James Woodward: I think one of the applications of interim that we have seen this year is in the context of asset location. Significant negative returns in some asset classes have caused asset owners to think they need to rebalance.

When rebalancing, there might be a particular asset class where the asset owner needs to implement a temporary tilt or beta exposure until they can find a more permanent home for an exposure. We have often undertaken research to examine the types of benchmarks clients are looking at and the tracking error that was mentioned before to find the best solution until they can suitably apply those monies down to a long-term manager.

Cyril Vidal: I view the transition manager like a toolbox. We have the ability to provide execution, the operational capability with having the authority on an account that has custody, and we also have a structuring mindset where we can come up with some bespoke reporting.

There are many occasions where this skillset is probably not necessarily well known to our clients and sometimes we find situations where they didn’t intend to appoint a transition manager for a specific situation but we have been able to take something off their hands to solve for complexity because we used part of that toolbox to find a solution to their problem.

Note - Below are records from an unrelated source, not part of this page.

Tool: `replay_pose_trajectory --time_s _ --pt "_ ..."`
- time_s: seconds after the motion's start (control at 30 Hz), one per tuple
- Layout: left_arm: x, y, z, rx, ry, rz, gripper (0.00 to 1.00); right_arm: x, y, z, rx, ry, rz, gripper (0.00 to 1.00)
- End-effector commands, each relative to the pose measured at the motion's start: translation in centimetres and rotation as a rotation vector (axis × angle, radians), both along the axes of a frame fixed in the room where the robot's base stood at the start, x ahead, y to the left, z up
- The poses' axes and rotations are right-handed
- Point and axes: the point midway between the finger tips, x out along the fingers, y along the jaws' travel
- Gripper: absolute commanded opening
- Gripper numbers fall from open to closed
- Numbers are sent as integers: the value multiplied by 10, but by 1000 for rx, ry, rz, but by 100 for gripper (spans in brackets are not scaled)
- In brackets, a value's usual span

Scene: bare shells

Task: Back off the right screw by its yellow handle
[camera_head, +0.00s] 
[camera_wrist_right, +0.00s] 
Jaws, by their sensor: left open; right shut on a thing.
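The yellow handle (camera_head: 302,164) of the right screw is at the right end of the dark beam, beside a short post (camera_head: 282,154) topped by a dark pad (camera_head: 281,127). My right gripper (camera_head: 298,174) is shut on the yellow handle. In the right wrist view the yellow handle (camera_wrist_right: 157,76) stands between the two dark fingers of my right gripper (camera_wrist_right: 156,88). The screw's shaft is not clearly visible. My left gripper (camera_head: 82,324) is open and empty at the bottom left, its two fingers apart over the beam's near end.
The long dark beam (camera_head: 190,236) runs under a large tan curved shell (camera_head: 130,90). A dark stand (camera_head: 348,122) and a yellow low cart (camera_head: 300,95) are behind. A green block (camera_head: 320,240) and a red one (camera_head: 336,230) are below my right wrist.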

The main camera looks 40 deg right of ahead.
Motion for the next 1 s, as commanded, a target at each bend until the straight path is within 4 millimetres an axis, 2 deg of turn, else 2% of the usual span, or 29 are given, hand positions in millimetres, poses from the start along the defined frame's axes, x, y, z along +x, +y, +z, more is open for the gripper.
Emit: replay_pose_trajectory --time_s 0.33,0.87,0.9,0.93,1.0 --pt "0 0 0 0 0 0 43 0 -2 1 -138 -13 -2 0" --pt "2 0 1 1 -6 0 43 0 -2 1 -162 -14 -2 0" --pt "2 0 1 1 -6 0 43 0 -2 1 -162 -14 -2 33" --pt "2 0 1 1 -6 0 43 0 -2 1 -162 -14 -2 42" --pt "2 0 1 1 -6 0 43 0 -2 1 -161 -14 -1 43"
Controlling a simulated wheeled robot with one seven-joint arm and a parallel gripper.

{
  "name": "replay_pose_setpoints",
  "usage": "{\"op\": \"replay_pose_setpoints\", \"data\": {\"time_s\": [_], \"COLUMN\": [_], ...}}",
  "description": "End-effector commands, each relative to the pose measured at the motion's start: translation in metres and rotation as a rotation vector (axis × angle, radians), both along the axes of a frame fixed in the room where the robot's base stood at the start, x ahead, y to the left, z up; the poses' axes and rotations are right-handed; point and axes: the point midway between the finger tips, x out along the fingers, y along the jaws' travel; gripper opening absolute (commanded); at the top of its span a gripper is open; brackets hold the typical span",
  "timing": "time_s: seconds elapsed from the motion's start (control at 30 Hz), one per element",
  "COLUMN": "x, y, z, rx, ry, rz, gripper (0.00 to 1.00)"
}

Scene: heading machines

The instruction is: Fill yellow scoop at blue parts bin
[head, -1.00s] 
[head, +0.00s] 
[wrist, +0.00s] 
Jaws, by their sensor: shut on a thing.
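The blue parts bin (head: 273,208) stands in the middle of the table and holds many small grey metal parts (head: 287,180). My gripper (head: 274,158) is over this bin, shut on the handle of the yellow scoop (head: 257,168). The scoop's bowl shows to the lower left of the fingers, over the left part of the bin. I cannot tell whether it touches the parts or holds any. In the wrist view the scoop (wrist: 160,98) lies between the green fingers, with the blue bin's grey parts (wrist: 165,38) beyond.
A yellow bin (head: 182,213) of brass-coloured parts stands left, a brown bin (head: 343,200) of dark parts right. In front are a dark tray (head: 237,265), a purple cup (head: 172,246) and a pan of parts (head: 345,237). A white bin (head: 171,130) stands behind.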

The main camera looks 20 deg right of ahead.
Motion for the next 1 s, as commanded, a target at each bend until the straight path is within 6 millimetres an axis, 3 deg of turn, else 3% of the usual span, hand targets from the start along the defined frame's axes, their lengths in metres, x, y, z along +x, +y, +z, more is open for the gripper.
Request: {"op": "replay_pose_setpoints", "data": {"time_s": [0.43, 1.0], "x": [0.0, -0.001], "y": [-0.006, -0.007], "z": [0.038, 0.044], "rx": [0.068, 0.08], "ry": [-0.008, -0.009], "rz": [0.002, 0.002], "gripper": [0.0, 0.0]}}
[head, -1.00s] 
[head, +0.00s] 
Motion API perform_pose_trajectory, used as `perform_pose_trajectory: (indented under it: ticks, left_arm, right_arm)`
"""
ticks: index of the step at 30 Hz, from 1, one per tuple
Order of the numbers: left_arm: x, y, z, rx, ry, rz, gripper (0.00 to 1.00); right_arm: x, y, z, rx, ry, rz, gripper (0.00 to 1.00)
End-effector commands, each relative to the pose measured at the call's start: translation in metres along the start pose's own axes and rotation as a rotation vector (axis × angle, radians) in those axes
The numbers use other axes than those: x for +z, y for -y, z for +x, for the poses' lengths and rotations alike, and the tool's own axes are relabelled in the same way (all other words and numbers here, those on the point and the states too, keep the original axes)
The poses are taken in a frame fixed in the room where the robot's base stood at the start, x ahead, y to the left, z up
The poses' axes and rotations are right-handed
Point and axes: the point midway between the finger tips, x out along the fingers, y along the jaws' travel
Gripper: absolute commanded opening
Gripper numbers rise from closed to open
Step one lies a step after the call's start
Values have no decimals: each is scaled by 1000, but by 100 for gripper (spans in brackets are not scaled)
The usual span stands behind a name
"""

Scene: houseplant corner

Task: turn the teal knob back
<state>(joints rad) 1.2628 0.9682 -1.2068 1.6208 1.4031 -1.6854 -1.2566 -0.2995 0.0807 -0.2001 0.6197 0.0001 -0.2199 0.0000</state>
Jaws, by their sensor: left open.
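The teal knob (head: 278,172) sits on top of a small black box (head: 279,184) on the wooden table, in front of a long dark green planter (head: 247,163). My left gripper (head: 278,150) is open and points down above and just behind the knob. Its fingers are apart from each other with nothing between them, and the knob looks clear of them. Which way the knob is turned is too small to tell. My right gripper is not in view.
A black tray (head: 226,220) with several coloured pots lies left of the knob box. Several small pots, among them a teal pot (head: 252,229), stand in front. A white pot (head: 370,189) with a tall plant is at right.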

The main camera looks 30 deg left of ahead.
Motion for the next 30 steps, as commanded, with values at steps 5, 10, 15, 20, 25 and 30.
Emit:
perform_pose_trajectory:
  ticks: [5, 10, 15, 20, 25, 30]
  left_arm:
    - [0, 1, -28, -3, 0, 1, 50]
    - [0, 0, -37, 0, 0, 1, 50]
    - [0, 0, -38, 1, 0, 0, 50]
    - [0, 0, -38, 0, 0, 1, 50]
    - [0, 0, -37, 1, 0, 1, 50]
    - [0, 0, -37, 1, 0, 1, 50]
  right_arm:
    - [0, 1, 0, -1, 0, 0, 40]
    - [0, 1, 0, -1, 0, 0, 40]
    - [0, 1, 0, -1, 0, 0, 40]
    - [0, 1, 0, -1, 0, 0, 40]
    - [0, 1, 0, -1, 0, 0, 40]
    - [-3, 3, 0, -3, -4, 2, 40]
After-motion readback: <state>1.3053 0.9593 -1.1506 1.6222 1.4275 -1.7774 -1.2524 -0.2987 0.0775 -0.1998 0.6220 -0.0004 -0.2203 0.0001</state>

David Edgar: That is a great point – the breadth of knowledge that sits within a transition team is quite exceptional because they have to cover every asset class, the back office, middle office and the front office.

James Woodward: I often think of an asset owner having a transition management agreement in place as a bit of an insurance policy. In all these situations we have described the interim service can be that stop gap if they need an emergency set of exposures implemented. It really is a value add, a necessary piece in the armoury of an asset owner.